Constant Voltage Method

In simple words, a DC power supply is made up of the stepdown transformer and rectifiers that rectify AC to DC, which is used to charge the battery. They are also applied to car chargers. In car battery charging systems, you will come across constant voltage chargers.

Pulsed Charging Method

This type of charger feeds charges to batteries in the form of pulses. The charging rate is controlled by varying the pulse width to about one second. The chargers allow charge rest times of about 20 to 30ms to give room for chemical reactions to complete during charging. The method is suitable for eradicating unwanted chemical reactions, such as gas formation, passivation, and crystal growth.

Figure 3: Pulse and Burp Charging

Burp Charging Method

This is also known as unfavorable or reflex pulse charging. It is used together with pulse charging, and it stands for a very short discharge pulse that is typically 2 to 5 times the charging current. It works to dislodge any gas formation on the electrodes during the charging process, hence speeding up the stabilization process and, therefore, improving the charging process. This process of releasing the bubbling gases is what we refer to as burping.

Taper Current

 This is charging that occurs using crude, unregulated constant supply voltage. It is not controlled like the constant voltage method. The current state of this process will diminish as the cell-back EMF builds up. The process is used to charge the SLA batteries.

Float Charging Method

The load and the battery are connected to the DC charging source in parallel. This process is used when charging emergency backup power systems, especially those that utilize lead-acid batteries.

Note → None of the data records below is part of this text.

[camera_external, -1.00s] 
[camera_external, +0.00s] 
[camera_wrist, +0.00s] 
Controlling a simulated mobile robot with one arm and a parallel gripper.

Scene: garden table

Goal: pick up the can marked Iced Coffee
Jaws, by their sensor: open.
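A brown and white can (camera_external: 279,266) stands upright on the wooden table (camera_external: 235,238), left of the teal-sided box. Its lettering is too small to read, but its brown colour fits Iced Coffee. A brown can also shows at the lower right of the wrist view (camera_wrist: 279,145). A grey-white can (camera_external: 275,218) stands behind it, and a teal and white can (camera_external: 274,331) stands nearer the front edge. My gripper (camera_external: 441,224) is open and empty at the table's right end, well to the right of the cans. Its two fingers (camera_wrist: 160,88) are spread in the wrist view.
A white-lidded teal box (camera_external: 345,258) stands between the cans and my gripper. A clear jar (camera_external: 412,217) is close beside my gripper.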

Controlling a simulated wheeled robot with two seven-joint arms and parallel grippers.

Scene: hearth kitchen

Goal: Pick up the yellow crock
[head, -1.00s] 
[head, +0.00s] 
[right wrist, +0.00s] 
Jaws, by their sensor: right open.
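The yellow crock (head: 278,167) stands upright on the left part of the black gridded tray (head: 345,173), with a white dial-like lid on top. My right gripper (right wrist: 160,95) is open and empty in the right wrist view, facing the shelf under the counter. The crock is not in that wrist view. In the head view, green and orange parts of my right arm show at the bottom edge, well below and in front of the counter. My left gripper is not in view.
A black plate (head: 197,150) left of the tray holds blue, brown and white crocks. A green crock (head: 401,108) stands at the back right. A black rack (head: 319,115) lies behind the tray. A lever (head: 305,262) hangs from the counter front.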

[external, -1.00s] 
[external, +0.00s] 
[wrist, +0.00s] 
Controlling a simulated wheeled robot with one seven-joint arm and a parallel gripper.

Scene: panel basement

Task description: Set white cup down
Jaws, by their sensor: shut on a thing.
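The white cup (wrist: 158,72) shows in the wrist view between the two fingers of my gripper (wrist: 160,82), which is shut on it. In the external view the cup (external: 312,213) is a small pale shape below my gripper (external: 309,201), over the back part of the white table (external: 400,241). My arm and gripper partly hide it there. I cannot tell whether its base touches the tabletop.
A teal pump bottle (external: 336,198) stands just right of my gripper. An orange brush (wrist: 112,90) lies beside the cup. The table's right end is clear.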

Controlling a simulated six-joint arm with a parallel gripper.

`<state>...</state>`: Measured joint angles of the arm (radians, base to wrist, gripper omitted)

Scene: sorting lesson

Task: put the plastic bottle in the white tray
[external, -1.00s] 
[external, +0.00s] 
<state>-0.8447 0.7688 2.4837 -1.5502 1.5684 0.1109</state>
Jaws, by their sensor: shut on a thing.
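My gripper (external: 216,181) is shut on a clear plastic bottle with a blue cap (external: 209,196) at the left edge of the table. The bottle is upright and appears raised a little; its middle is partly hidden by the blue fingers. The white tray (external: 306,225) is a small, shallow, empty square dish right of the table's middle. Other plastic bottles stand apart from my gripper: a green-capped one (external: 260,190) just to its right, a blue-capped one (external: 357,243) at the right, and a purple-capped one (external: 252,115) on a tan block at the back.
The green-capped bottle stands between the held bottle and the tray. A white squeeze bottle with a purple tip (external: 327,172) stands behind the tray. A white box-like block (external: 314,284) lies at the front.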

Other battery charging methods include random, trickle, and IUI charging.

Battery Charging Rates

Batteries can be charged at different rates. Some of the rates are slow to charge, which is done overnight at a period range of between 14 to 16 hours of charging at a 0.1C charge rate; quick charge, which takes a time range of 3 to 6 hours at a rate of 0.3C charge rate, and finally fast charge which takes less than an hour with a charging rater of 1.0C charge rate.

 Slow Charging

This charging rate is possible because simple chargers do not initiate overheating problems. The battery should be disconnected from the charger immediately after it has charged.

Fast and Quick Charging

This one uses a more sophisticated charger that must be specific for specified cell chemistry. If the charger is universal, it must sense the connected device and determine the cell type to apply the necessary charging specifications and profile.

Summary

• Several terms are used in battery charging technology: charge termination, charging times, hysteresis, and charge efficiency.
• Charge termination is how the battery charging technology disconnects the battery from the charging system once fully charged.
• Charging times are the time it ultimately takes for a battery to charge by the charging system. They include both resting and active times.
• Hysteresis is the curve that compares battery voltage to the state of charge in percentage during the charging and discharging process.
• Charge efficiency is the ratio of the discharged energy to the energy used to charge the battery.
• Basic battery charging methods include constant voltage, constant current, pulsed charging, burp charging, taper current, float charging, random charging, trickle charging, and IUI charging methods.
• Battery charging rates are the rates at which a battery can be charged, including slow, quick, and fast charging.